Tuhan Yesus dalam salah satu pengajaran-Nya (Kotbah di Bukit) menempatkan kekhawatiran sebagai salah satu hal yang disampaikan kepada para pendengar-Nya. Tuhan Yesus menyampaikan bahwa banyak manusia yang hidupnya dikuasai oleh kekhawatiran. Mereka khawatir dengan hal-hal yang berhubungan dengan kehidupan setiap hari (Mat.6:25). Semua ini diperlukan bahkan menjadi kebutuhan hidup, tetapi jangan sampai kekhawatiran itu menghilangkan keyakinan kita akan pemeliharaan Tuhan Allah.

Inilah yang ditekankan Tuhan Yesus, semua itu (yang menyebabkan kekhawatiran) dicari dan dikejar oleh bangsa-bangsa yang tidak mengenal Allah (Mat. 6:32). Kekhawatiran yang berlebihan sama artinya dengan hidup yang tidak mengenal Allah. Tidak mengenal Pencipta dan Pemelihara hidupnya. Bukankah ini juga yang menjadi sumber permasalahan di dalam banyak keluarga Kristen? Ini mengajarkan hal yang mendasar dalam hidup kita.

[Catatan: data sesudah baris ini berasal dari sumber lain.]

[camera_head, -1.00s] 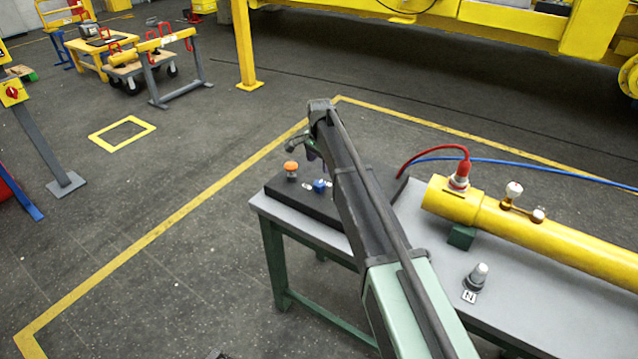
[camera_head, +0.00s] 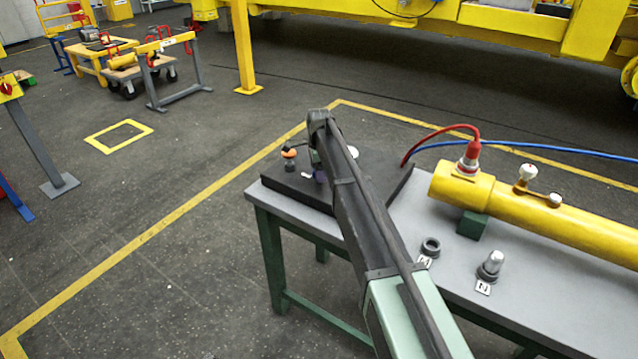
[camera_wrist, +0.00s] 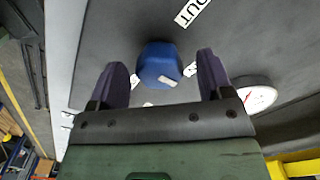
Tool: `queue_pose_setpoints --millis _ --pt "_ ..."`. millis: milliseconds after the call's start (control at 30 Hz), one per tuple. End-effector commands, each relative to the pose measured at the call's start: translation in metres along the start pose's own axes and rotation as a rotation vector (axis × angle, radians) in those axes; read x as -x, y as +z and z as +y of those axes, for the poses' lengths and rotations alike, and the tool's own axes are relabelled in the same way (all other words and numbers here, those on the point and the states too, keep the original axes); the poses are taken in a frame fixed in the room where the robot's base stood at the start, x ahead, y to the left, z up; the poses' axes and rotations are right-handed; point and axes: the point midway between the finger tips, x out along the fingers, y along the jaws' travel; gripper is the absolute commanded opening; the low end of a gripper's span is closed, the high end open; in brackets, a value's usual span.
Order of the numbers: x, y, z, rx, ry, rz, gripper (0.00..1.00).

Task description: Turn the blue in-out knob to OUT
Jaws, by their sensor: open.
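The blue knob (camera_wrist: 158,62) sits on the dark panel in the wrist view. A small white mark on it is toward the lower right of its face. A white OUT label (camera_wrist: 192,12) is above and right of the knob, and a partly covered white label (camera_wrist: 190,72) is at its right. My gripper (camera_wrist: 161,66) is open, with one purple finger on each side of the knob and a visible gap to each. In the head view my gripper (camera_head: 308,162) is over the panel (camera_head: 380,172), where my arm and fingers largely hide the knob.
An orange-topped button (camera_head: 289,154) stands at the panel's left. A round white gauge (camera_wrist: 258,95) is right of my fingers. On the grey bench (camera_head: 405,278) are a yellow cylinder (camera_head: 570,226) with red and blue hoses, a dark ring (camera_head: 430,247) and a grey fitting (camera_head: 491,265).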

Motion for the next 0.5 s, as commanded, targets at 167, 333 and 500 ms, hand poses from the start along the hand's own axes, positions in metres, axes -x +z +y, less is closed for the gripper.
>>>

Apa fokus atau tujuan utama dalam hidup saya dan keluarga kita? Kerajaan Allah, kata Tuhan Yesus. Saat Allah menjadi Raja dalam setiap sisi kehidupan kita, maka hidup akan bertumbuh dan terarah kepada Sang Pemilik Kerajaan Allah, yaitu Allah sendiri. Iman yang terarah kepada Allah akan menghadirkan sikap dan tindakan yang mencerminkan kehendak Allah dalam kehidupan kita. Ingat, bila setiap anggota keluarga mencari Kerajaan Allah dalam hidup berkeluarga yang telah Tuhan Yesus anugerahkan, maka hidup akan terarah pada Dia, Sang Pemelihara Kehidupan. Sekali lagi khawatir dalam takaran tertentu, baik dan perlu. Tetapi kalau berlebihan dan merampas banyak hal serta membuat kita sakit, ini menegaskan kita sedang mencari yang salah. Percayalah, bila setiap anggota keluarga mencari Kerajaan Allah dan kebenaran-Nya, Tuhan Yesus menambahkan pada kita apa yang kita butuhkan.

Seperti tumbuhan yang senantiasa mengarahkan hidupnya kepada cahaya, agar keluarga kita akan utuh dan bahagia, cari dan temukan Kerajaan Allah dalam setiap langkah.

Forum Pendeta


KELUARGA YANG BESYUKUR DALAM KETAATAN

“Dalam segala hal bersyukurlah, sebab itulah yang dikehendaki Allah di dalam Kristus Yesus bagi kamu.”
(1 Tesalonika 5:18)

Keluarga adalah anugerah dari Allah yang harus kita jaga dan syukuri. Dalam menjalani kehidupan keluarga, seringkali kita dihadapkan pada berbagai tantangan dan keadaan yang tidak selalu sesuai dengan keinginan. Namun, Alkitab mengingatkan kita untuk selalu bersyukur dalam segala situasi, karena rasa syukur adalah bentuk ketaatan kepada Allah. Bukan ketaatan yang sifatnya legalistik dan ritual tetapi ketaatan yang didasari rasa syukur. Inilah yang senantiasa menghadirkan relasi yang hidup dengan Allah dalam Kristus.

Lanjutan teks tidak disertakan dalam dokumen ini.